Tuesday, October 24, 2006

Evolution Passing Harvard By?


The enquirer would next come to the important point, whether man tends to increase at so rapid a rate, as to lead to occasional severe struggles for existence; and consequently to beneficial variations, whether in body or mind, being preserved, and injurious ones eliminated. Do the races or species of men, whichever term may be applied, encroach on and replace one another, so that some finally become extinct?" -- Charles Darwin, The Origin of the Species

Darwin has never been much loved for that kind of remark, often borrowed by racists and other adherents to political pathologies, but, of late, such thoughts have gotten a lot more resonance.

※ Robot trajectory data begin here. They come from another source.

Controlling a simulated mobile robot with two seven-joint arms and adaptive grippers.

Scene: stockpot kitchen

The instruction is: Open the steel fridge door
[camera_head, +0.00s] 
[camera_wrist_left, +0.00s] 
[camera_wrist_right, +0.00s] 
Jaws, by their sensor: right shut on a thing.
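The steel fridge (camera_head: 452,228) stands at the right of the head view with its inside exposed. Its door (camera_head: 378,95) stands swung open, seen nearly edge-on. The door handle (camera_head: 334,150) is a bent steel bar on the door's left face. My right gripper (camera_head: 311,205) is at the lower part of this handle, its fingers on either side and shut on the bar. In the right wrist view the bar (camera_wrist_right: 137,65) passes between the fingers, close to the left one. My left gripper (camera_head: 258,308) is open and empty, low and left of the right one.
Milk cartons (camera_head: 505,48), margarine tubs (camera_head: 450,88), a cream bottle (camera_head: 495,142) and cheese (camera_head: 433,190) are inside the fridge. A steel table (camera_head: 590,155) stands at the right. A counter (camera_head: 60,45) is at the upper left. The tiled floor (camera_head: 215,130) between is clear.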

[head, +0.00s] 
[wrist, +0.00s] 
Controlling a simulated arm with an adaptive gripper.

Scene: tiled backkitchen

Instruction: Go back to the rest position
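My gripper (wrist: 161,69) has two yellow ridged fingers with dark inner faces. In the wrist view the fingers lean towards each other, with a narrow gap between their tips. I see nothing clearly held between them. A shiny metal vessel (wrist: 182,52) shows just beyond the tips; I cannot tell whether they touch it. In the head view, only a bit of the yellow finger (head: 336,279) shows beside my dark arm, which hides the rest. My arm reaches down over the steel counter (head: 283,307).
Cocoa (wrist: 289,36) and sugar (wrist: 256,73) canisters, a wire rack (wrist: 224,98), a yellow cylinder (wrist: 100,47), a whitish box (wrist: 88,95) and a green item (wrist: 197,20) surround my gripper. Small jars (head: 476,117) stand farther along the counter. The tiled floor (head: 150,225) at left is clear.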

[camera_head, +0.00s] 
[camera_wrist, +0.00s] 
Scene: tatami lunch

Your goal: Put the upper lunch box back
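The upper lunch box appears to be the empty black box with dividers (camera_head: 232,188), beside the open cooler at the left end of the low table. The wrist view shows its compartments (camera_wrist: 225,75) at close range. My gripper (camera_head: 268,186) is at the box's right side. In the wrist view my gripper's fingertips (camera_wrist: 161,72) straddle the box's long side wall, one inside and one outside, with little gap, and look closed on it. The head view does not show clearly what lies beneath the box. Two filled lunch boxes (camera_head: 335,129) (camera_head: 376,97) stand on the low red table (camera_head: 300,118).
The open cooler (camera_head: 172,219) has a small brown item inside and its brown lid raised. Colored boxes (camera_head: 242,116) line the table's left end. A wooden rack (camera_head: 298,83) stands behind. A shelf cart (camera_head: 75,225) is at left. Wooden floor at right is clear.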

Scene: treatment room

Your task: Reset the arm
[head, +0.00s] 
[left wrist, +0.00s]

What, basically, persuades people not to have babies even when they have the political, social and economic stability to do so? Among the eras and nations where this phenomenon occurs or occurred one basic characteristic stands out: the loss of a transcendent future. What I mean by "transcendent" is some ideal or love or hope or faith that rises above the interests of the self, the practicalities of expected income, the security of predictable outcomes, and the lifetime of the individual. What I mean by "future" is that it is an ideal, love, hope, or faith that extends beyond the present and is not satisfied with an instantaneous and eternal reward in the now….Culture & The Demographic Crisis, Frederick Turner, TCS Daily, 8/7/2006

One has only to look at Italy, where the native-born population is declining and has been for so long that, in the future, Italians will look a lot more like Moroccans and Algerians than Romans. Italy, after many years of being the poor slob of Europe, is now a hugely successful economy, with a standard of living as good as any in Europe. But, the fruits of these labors aren't going to the children of Italians, but to those of immigrants they've brought in to do the work. I'll bet that's really surprising. What is the posture of what proposes to be our intellectual future?

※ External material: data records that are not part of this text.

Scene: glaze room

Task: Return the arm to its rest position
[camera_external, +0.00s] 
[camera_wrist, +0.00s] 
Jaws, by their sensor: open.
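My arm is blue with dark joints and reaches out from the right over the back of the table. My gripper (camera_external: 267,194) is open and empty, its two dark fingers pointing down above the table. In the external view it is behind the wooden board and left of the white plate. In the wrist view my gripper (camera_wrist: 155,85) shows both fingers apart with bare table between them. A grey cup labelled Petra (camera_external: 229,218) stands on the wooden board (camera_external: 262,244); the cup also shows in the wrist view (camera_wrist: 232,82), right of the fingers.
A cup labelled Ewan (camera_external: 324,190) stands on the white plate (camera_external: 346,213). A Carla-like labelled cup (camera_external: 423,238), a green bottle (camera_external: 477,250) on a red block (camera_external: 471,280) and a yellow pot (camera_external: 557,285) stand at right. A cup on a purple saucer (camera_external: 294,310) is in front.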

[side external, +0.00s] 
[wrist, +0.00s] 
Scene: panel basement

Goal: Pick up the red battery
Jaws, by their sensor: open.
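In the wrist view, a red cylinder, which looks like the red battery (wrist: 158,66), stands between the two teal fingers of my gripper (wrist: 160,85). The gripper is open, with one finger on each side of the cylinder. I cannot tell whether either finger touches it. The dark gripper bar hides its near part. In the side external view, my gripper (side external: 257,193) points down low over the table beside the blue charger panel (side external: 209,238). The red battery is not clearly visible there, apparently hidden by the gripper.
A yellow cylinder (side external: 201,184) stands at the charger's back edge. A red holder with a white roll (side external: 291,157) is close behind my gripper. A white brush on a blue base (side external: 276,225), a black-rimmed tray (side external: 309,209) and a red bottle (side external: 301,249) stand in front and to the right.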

With no more GapKids, my trips to Harvard Square will be less frequent. Instead, I’ll have to throw all the kids in my big, gas-guzzling, liberal-infuriating Suburban and drive out of Cambridge to where people still have kids and still want them…By and large they are high-immigrant areas and poorer areas…Children are still the wealth of the poor in Massachusetts…Harvard students are more interested in sex — or in feeling sexy — than in kids. Feeling sexy, however, often leads to sex, and sex often leads to kids. Ahem. Or at least to pregnancies. Which is why blue America sweepingly (and coercively) supports choice. They want the sex, but not the kids. The kids are much too costly. To the pocketbook, yes, but most of all to a particular lifestyle more interested in today’s consumption than tomorrow’s production…. Feeling Sexy At Harvard, and The Gap is here to serve, C.R. Hardy, National Review Online, 10/24/2006

Sounds like Italy has come to Harvard. Perhaps in the future they'll describe Cambridge as the tarpit for intellectual dinosaurs.